Clore sur le développement de l’esprit critique

 

Enfin, le film swing kids met en scène des jeunes du même âge que les élèves. Au départ, tout le petit groupe se rebelle contre le régime hitlérien, mais lorsque les membres devront s’enrôler dans les jeunesses hitlériennes et ainsi être plongés au cœur du mécanisme de la propagande, certains ne résisteront pas. L’éducation est en fait un enjeu clé pour la manipulation ou pour la libération des masses. Acquérir la liberté de pensée, c’est d’abord cultiver son esprit critique.



[1] Giasson, J. (2003) « La lecture de la théorie à la pratique » Boucherville : Gaëtan Morin Éditeur. 312.

[2] Taylor, Kressmann, (2012). « Inconnu à cette adresse  ». Paris : Éditions Flammarion.

[3] Ministère de l’éducation des loisirs et du sport. (2011). « Progression des apprentissages au secondaire, Français, langue d’enseignement ». 

[4] Lebrun, M. (2010) « La classe de français et de littérature ». Bruxelles : E.M.E.

[5] Tauveron, Catherine. (1999). « Comprendre et interpréter le littéraire à l’école ». Repères. 19.

[6] Elle a été présentée dans la section « préparation »

[7] Clarke, Isabelle et Costelle, Danielle. (2011) « Apocalypse-Hitler » France 2, 55 min.

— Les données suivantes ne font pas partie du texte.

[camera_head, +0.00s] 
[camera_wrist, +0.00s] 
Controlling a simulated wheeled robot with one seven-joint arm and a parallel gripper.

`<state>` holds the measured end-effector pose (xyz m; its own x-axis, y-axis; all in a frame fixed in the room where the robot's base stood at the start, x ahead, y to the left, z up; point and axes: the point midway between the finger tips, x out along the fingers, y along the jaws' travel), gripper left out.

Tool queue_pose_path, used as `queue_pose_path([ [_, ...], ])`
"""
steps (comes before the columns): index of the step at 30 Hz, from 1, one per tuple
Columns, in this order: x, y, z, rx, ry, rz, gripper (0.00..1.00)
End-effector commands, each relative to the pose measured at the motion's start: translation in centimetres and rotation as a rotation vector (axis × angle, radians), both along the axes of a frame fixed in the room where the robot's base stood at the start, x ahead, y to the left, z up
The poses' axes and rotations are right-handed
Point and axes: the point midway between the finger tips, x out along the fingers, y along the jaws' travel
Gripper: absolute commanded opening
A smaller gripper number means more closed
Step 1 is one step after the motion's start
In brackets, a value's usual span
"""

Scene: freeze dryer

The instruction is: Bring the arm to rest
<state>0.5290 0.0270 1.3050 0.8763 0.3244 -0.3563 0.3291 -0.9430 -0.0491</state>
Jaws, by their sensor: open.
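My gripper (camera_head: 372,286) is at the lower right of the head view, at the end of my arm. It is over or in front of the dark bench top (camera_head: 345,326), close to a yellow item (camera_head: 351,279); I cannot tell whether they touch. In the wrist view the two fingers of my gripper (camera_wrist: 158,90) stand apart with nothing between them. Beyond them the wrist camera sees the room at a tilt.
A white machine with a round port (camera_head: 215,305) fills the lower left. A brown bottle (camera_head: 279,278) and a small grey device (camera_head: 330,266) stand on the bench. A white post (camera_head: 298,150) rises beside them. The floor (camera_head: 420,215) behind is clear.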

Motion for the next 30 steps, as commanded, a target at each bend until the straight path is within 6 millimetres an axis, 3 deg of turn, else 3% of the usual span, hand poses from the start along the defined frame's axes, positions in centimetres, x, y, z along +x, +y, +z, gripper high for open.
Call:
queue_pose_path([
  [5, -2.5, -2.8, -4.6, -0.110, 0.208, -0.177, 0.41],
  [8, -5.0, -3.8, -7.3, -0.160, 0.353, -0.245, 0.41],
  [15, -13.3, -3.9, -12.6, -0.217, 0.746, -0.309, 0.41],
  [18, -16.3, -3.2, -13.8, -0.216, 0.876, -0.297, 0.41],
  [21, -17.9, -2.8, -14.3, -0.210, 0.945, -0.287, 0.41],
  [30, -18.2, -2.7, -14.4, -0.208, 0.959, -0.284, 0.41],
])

[8] Un tel tableau est présent dans cet ouvrage : Taylor, Kressmann, (2012). « Inconnu à cette adresse  ». Paris : Éditions Flammarion

[9] On peut trouver ces documents dans cet ouvrage : Clavel, F. et Joubaire, C. (2012). « Cahier photo » Dans Inconnu à cette adresse, Flammarion.

[10] Ionesco, E. (1959). « Rhinocéros » Paris : Éditions Gallimard.

[11] Lopez-Dem, G. « Dossier annexe : les caractéristiques du genre épistolaire ». http://lettres.ac-aix-marseille.fr/college/lectecr/inconnu.html

[12] Carter, Thomas. (1993) « Swing kids ». Etats-Unis. 100 min.